Growlers eh? Are you looking down now, you poison-sac poker-backed, bitter as the gall turkey-necked, never-been-kissed wizened old hag? Discarded on the musical scrap heap at eight? Eight! Really, I never sung again until I was over thirty [yeah, yeah, all right Lefty, it’s a pity I ever did...whatever]. Seriously fish-heads, consider what pleasure would have been denied to millions were it not for my selfless determination….

To be fair to her, and as you can probably read between the lines I don’t really want to be, she was right in the case of Teresa Ann, who did sound as if she was possessed by a chorale of tone deaf screaming banshees intent on drowning out low flying aircraft. But she too was only eight. What of Teresa Ann now, though? If Mrs Taylor’s, sorry Tyler’s, judgement was anything to go by she’ll be top diva at the opening night at La Scala. And if you’re reading this celestial blog and scowling down at us from above, stick that in your cauldron and boil it!

And what happened to dear old George, who incidentally had the best train set ever? I never blamed him for sneaking back into the school choir.

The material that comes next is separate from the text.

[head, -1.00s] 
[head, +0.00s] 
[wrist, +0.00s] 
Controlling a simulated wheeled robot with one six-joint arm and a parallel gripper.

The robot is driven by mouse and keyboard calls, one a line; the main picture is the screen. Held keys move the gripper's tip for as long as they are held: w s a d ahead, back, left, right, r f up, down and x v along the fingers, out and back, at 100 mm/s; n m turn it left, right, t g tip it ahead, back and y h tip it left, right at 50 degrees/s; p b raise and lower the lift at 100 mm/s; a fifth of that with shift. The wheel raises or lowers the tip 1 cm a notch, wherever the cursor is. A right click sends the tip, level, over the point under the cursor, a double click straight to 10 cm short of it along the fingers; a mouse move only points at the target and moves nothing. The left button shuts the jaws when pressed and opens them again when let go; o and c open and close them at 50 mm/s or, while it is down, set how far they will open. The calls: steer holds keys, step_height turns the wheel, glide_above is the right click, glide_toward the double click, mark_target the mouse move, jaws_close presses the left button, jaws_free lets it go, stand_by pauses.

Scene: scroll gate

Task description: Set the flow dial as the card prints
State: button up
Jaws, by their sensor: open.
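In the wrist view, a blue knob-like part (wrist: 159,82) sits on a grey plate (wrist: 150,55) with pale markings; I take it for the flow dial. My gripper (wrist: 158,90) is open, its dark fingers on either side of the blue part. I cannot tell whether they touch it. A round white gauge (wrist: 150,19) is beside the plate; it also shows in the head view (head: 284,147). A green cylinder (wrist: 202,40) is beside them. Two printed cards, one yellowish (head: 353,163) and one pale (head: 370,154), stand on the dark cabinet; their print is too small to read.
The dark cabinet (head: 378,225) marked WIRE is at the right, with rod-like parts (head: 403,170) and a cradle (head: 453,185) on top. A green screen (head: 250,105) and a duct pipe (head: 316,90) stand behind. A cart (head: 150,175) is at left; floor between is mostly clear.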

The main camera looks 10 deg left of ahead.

You see, whereas I took the growler bit to heart, George joined the church choir on Sundays, and found that he could sing really well and loved it, and when the following year it was time for the music festival he stood in line and sang like a bird and no-one remembered that he’d been cast out….except Teresa Ann and me.

But we didn’t say anything. We growlers, past and present, have to stick together. I still see him from time to time and a thoroughly nice man he is too, and when our middle boy was born I remembered all this, and it made me want to give him that good old name. And do you know what fish-heads? My George loves to sing as well, as he’s packing in the fish down in the fish cellars…gangsta rap mostly….

Now there’s a cultural fusion to be proud of!